Prepare For The Worst

I have been trying to put together an Emergency Preparedness kit for years. I research what the Red Cross and others suggest we have on hand, and start to collect the items but I never seemed to finish.

I tried to cheap out once and just refill plastic juice bottles with water. When I finally got back to working on the kit, the bottles had burst, flooding the plastic container with water and ruining the candles, flashlights and such I had collected. It had been so long since I last opened the container that the water was actually moldy.

After cleaning up that smelly mess, I sat down and thought long and hard about what was stopping me from completing this necessary task. And I finally realized that it felt wasteful to buy duplicates of things we already own. So I decided on a different plan. Rather than buying all the items the Red Cross suggests, I would instead create a document cataloguing the items and where they were in the house, so that in case of emergency we can just grab them. This epiphany opened a flurry of activity and I even figured out (and noted) how to 1) Turn off the water to the house and 2) Turn off the gas line to the house. I also made emergency kits for each car.
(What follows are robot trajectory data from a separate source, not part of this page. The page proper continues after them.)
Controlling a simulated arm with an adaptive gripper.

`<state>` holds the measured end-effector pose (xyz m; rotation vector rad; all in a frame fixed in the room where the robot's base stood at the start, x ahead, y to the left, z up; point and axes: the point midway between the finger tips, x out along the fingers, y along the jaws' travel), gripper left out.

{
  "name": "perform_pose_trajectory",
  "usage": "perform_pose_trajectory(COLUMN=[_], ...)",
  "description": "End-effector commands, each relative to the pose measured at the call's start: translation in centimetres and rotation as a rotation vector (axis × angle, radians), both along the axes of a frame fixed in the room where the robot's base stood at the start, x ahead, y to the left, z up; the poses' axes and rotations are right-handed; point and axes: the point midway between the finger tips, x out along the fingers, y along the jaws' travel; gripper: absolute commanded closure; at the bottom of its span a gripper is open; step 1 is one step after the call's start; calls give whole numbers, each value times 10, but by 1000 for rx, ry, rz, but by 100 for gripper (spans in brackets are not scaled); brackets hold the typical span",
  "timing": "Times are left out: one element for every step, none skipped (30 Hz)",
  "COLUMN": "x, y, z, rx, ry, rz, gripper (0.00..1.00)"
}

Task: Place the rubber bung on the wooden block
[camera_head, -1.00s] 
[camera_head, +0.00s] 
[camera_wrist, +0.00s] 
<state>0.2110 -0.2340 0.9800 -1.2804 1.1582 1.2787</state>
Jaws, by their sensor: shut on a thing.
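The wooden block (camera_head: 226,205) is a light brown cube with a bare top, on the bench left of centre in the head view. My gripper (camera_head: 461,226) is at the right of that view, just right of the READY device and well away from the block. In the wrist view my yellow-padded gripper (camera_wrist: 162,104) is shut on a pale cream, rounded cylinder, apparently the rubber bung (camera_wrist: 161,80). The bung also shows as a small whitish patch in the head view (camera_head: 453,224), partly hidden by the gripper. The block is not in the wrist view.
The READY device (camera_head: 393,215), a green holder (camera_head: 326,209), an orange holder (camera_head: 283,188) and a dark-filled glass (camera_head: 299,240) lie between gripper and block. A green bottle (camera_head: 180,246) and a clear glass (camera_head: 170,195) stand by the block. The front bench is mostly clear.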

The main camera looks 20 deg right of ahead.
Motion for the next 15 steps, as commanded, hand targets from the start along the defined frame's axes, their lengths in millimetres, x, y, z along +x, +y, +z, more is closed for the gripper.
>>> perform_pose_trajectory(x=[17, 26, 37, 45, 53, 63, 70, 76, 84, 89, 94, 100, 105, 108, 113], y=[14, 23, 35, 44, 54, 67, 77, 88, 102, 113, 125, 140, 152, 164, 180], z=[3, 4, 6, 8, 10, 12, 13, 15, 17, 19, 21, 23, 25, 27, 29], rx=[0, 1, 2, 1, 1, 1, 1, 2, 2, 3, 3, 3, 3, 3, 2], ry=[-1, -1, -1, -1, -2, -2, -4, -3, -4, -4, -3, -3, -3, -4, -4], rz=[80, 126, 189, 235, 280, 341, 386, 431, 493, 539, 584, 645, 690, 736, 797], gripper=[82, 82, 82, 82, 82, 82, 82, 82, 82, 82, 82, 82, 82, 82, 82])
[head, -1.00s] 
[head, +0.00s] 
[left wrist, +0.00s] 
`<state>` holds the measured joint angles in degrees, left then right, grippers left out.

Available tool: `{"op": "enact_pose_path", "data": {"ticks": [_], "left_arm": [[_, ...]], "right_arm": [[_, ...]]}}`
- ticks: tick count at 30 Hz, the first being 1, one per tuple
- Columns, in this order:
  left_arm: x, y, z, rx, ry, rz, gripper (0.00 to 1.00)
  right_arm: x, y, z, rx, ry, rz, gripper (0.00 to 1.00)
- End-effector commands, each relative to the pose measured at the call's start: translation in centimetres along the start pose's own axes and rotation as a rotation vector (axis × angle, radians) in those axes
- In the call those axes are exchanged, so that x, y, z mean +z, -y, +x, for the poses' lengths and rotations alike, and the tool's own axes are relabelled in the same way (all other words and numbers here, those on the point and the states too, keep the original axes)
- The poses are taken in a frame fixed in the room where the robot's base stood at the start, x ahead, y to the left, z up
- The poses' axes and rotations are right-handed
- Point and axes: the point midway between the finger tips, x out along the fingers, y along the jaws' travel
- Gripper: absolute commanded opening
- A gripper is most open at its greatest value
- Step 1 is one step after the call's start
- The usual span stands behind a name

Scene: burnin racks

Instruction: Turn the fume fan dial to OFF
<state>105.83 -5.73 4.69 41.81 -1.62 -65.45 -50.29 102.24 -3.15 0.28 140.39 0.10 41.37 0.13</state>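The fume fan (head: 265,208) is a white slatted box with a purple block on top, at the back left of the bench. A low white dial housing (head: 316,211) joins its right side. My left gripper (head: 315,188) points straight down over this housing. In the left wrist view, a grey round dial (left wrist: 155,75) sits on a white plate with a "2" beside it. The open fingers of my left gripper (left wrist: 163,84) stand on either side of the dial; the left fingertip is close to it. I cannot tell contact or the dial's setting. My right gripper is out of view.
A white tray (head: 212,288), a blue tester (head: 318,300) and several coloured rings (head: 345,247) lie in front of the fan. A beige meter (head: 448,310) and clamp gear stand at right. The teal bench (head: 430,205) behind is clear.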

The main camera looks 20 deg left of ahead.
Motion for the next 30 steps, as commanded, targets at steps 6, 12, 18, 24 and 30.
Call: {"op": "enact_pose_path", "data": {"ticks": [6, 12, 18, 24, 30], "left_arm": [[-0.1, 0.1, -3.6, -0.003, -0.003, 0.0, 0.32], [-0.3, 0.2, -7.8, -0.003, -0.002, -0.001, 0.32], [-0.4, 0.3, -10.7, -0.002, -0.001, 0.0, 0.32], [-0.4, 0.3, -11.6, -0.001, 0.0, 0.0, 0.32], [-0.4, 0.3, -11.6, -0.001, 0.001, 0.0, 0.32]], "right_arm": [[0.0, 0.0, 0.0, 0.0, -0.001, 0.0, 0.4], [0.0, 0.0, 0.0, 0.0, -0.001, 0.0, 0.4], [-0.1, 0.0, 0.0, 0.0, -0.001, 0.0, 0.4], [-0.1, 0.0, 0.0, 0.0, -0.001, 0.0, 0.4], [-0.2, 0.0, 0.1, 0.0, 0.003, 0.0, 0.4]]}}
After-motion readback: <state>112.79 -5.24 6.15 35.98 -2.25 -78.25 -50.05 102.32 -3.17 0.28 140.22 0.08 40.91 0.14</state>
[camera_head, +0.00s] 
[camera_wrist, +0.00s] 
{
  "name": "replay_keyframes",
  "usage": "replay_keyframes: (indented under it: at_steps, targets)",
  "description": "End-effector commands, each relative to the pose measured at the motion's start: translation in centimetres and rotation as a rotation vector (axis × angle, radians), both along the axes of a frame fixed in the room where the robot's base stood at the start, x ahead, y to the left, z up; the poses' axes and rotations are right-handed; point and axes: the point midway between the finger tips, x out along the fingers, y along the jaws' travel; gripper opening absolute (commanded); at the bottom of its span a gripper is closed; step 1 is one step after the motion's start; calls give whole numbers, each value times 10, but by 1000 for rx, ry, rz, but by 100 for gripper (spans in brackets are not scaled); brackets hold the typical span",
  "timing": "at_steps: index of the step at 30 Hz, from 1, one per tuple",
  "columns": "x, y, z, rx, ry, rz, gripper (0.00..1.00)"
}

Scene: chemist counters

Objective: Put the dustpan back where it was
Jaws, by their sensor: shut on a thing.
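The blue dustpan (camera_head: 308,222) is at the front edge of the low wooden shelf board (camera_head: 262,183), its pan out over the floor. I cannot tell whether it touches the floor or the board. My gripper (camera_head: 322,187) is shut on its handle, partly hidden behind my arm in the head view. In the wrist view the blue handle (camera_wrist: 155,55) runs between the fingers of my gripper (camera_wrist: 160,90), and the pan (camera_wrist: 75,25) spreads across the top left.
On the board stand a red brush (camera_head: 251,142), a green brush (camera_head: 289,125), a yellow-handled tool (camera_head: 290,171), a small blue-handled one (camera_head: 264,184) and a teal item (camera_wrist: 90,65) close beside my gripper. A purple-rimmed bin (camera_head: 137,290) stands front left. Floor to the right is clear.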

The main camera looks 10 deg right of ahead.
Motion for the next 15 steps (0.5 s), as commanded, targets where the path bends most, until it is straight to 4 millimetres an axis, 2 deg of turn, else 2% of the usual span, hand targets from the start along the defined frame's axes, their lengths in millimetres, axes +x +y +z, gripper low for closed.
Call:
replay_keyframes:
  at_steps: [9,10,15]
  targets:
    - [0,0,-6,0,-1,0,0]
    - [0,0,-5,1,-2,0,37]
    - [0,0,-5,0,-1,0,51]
Here's an example of what it looks like:

 
Items (description, number, location):
  1. Blankets
    1. Red fleece blankets, 2, living room
    2. Down comforters, 2, our bedroom
    3. Blue down comforter, Lia's office
    4. White cotton blankets, 2, front bedroom
    5. Green blanket, extended emergency kit
    6. Waffle comforter, Martin's office
    7. Brown comforter, front bedroom
  2. Bleach, under sink in laundry room
  3. Bucket, 2; under sink in laundry room; part of house emergency kit
  4. Car Emergency Kits, 2; trunk of each car
  5. Charcoal for grill, 1 bag, in garage near side door
  6. Cooler for insulin, 2, in pantry
  7. Duct Tape, plastic drawers in garage
  8. Dust masks, house emergency kit

 Each car emergency kit is checked by me after each oil change (2x a year) or before a long trip, and the household emergency kit is checked 2x a year.
Visit Red Cross.org and/or Ready.gov and start preparing your own kit. You can assemble it yourself (like I did) or buy a prepared kit.
I only ended up having to buy a few things, and having all this in place has made me feel so much more prepared for whatever mother nature has in store for us. Be prepared! Be safe!